*DATA SECTION*
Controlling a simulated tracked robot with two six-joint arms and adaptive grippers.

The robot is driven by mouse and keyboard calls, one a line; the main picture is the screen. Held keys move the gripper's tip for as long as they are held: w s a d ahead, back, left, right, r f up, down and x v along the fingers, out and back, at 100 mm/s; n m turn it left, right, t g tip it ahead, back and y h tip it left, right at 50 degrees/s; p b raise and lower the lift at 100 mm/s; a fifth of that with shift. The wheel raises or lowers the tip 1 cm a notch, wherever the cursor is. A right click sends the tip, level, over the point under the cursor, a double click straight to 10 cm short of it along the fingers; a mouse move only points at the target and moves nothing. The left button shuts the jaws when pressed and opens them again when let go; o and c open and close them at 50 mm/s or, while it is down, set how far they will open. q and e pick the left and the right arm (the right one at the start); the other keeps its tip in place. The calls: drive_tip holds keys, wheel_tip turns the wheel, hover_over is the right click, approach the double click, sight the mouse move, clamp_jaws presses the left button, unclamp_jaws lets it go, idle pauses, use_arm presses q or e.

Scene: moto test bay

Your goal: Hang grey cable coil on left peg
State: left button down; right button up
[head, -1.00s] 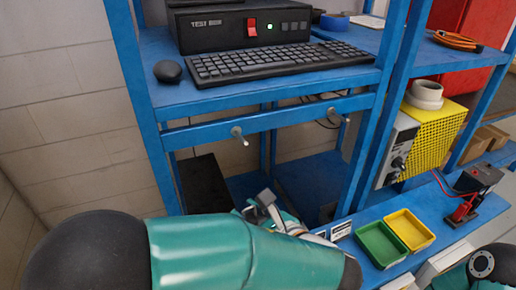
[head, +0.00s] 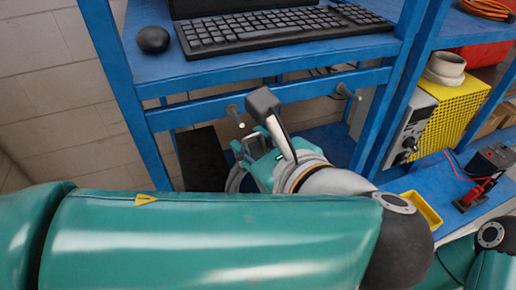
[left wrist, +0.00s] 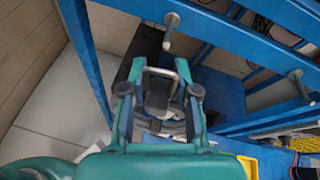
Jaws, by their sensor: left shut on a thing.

*WRITTEN EXERCISE*
Copy out each line of the data where the string "button" appears.

*REPLY*
The robot is driven by mouse and keyboard calls, one a line; the main picture is the screen. Held keys move the gripper's tip for as long as they are held: w s a d ahead, back, left, right, r f up, down and x v along the fingers, out and back, at 100 mm/s; n m turn it left, right, t g tip it ahead, back and y h tip it left, right at 50 degrees/s; p b raise and lower the lift at 100 mm/s; a fifth of that with shift. The wheel raises or lowers the tip 1 cm a notch, wherever the cursor is. A right click sends the tip, level, over the point under the cursor, a double click straight to 10 cm short of it along the fingers; a mouse move only points at the target and moves nothing. The left button shuts the jaws when pressed and opens them again when let go; o and c open and close them at 50 mm/s or, while it is down, set how far they will open. q and e pick the left and the right arm (the right one at the start); the other keeps its tip in place. The calls: drive_tip holds keys, wheel_tip turns the wheel, hover_over is the right click, approach the double click, sight the mouse move, clamp_jaws presses the left button, unclamp_jaws lets it go, idle pauses, use_arm presses q or e.
State: left button down; right button up

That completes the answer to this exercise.